Why not hard tether/anchor every fourth or fifth buoy and have the free floating buoys reference their location with respect to the closest stationary buoy? Could potentially do away with GPS that way. I'm sure if you're clever enough there's some sort of laser or imaging capabilities out there that could be used as the signal for needed corrections.

Keep in mind, i've never done anything like this... so hold the feasibility of the above lightly haha.

-Chase

I will say, there's a fine line between having enough experience to confidently say "something like this will NEVER work!" and believing something can't be done simply because it's never been done before.

I suppose time will tell with this project, but I find it hard to stomach when people are so quick to kill an idea at it's very onset. What's the harm in brainstorming a bit you know?

cbrum11:
Why not hard tether/anchor every fourth or fifth buoy and have the free floating buoys reference their location with respect to the closest stationary buoy?

That assumes that the problem is with knowing the position whereas IMHO the problem is with keeping the position.

What’s the harm in brainstorming a bit you know?

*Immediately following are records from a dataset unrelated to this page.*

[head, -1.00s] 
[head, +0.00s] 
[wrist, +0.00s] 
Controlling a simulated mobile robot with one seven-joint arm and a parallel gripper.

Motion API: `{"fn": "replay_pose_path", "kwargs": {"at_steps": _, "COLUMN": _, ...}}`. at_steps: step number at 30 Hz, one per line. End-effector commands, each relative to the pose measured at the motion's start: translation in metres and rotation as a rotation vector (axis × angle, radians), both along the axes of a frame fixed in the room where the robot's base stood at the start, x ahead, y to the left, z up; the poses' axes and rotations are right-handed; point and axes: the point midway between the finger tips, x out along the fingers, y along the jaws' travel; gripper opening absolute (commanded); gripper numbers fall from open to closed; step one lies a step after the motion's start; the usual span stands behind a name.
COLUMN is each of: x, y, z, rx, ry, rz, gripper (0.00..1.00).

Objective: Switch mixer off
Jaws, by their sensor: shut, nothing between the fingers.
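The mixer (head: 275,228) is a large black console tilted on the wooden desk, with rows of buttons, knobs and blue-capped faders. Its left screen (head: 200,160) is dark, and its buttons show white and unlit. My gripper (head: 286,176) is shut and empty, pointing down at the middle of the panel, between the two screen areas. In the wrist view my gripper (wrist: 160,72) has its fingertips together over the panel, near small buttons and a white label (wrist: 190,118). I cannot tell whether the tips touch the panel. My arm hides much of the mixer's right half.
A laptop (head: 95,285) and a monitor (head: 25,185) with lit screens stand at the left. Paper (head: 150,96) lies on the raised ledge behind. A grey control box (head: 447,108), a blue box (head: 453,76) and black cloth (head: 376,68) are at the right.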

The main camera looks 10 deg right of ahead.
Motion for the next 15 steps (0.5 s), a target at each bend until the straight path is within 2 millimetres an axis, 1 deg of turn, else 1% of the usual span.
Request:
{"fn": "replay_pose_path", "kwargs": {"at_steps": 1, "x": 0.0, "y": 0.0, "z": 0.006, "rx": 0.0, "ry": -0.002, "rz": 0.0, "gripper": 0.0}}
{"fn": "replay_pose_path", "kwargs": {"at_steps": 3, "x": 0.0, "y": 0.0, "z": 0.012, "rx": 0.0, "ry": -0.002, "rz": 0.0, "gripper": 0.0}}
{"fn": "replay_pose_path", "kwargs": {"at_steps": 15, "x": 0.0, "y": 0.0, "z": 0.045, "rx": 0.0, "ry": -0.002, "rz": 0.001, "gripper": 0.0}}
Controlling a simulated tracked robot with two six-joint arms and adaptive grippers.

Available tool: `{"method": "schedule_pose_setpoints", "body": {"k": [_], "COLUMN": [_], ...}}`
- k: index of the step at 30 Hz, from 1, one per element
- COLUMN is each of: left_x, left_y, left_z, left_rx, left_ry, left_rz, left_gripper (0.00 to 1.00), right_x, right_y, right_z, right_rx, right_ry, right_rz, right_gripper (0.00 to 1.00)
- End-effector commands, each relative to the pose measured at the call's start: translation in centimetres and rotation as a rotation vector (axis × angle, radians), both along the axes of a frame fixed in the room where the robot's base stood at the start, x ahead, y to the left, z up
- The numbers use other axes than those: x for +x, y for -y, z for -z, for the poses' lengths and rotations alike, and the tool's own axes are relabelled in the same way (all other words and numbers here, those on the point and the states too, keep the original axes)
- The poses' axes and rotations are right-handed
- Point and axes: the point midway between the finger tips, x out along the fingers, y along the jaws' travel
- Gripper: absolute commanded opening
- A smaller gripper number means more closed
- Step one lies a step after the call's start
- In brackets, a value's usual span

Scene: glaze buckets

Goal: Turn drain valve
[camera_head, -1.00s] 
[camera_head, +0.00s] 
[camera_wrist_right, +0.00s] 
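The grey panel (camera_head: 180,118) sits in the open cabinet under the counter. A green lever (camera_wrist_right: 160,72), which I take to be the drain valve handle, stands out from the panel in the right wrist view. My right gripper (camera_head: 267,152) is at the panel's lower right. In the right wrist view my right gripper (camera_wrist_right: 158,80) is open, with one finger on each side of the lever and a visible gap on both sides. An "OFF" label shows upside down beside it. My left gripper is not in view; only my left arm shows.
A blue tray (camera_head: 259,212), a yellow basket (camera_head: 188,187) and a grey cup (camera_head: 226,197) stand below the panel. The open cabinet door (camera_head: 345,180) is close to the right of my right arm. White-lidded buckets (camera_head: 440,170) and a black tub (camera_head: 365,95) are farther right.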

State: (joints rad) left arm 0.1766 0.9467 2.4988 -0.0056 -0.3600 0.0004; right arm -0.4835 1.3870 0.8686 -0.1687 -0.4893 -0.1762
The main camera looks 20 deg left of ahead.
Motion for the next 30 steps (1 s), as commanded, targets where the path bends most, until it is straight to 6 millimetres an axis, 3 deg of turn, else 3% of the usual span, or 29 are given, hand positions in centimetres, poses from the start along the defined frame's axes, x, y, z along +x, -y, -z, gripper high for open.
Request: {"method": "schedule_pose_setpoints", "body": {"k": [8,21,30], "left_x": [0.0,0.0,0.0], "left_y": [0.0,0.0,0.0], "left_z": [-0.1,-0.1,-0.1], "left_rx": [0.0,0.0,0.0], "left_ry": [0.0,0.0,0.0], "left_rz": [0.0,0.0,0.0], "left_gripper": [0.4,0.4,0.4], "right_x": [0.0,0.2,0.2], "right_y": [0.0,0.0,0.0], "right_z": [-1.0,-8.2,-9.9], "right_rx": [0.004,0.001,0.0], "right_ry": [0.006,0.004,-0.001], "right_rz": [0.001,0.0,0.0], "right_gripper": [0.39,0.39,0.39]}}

Brainstorming is great - but planning a system with 1120 buoys when you have not even get one to hold position is not what I call brainstorming.

…R

Brainstorming is great - but planning a system with 1120 buoys when you have not even get one to hold position is not what I call brainstorming.

Fair enough. 1120 is a hell of a lot of buoys.

Sure is a nice fantasy, though!

Just imagine 1120 buoys racing away from the dock, all to line up neatly and form a racetrack.

cbrum11: Why not hard tether/anchor every fourth or fifth buoy and have the free floating buoys reference their location with respect to the closest stationary buoy? ............... What's the harm in brainstorming a bit you know?

I understand one of the objectives was to avoid laying 14 000m of line. I think you might have achieved that. Instead of laying 14 000m, i believe there is quite a possibility that they will now only need to lay out 13 300m of line. I guess that's brainstorming for you.